14. The system in accordance with claim 13, wherein:

said multiple data streams provide data elements at different rates; and

data elements are selected from each one of said intermediate sampling reservoirs to populate said final sampling reservoir using probabilistic techniques to weight said selection of data elements from said multiple data streams according to said different rates.

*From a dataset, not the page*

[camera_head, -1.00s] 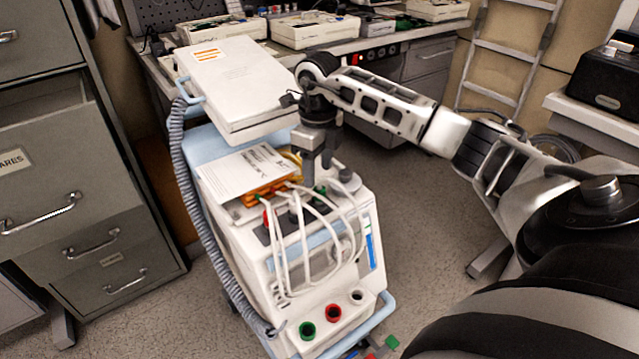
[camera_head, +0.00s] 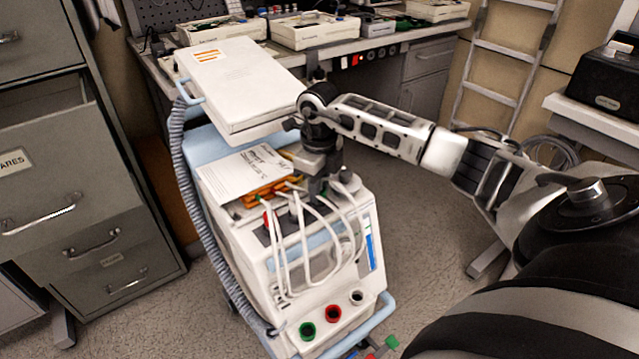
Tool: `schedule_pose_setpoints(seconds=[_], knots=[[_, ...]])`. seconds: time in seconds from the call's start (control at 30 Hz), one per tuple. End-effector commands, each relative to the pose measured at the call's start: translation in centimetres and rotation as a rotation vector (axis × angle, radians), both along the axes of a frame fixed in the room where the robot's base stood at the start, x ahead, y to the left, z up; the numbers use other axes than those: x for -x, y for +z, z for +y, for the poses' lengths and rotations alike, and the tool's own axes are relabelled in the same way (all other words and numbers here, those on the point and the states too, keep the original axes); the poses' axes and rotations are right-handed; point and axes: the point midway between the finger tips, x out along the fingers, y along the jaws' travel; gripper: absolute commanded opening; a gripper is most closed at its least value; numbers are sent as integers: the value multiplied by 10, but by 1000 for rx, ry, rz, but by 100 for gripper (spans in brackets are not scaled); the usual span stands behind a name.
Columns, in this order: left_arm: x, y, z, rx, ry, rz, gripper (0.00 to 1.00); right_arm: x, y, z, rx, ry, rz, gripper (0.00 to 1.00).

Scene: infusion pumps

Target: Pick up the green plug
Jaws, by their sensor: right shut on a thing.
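My right gripper (camera_head: 317,190) points down at the top of the white pump cart (camera_head: 235,235), among the white cables (camera_head: 325,222). It is shut on the green plug, which is hidden between and behind the fingers. I cannot tell whether the plug is still seated in the cart's top panel. My left gripper is not in view.
A paper sheet (camera_head: 243,170) lies beside orange parts (camera_head: 268,190). Green, red and dark round ports (camera_head: 332,313) are at the cart's front.

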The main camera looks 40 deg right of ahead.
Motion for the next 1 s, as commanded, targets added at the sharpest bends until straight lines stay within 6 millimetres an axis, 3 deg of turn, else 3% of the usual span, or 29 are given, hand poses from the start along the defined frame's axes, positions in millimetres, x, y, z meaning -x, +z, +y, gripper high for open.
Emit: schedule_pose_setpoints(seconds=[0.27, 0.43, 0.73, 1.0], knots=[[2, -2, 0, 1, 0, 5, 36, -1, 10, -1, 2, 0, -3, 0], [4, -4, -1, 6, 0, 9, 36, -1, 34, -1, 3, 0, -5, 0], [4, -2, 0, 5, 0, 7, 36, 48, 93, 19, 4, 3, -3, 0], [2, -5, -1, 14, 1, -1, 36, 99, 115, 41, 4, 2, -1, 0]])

15. A system for generating a random sample of data elements from multiple data streams, the method comprising:

a computer processor for receiving a stream of data elements from a first data stream;

a first sampling reservoir established within a computer memory and populated with a sample of data elements received from said first data stream;

said computer processor receiving a stream of data elements from a second data stream;

a second sampling reservoir established within said computer memory and populated with a sample of data elements received from said second data stream; and

a third sampling reservoir established with said computer memory and populated with a random selection of data elements from said first and second sampling reservoirs.

16. The system in accordance with claim 15, wherein:

said multiple data streams provide data elements at different rates; and

data elements are selected from said first and second sampling reservoirs to populate said third sampling reservoir using a probabilistic technique to weight said selection of data elements from said first and second sampling reservoirs according to said different rates.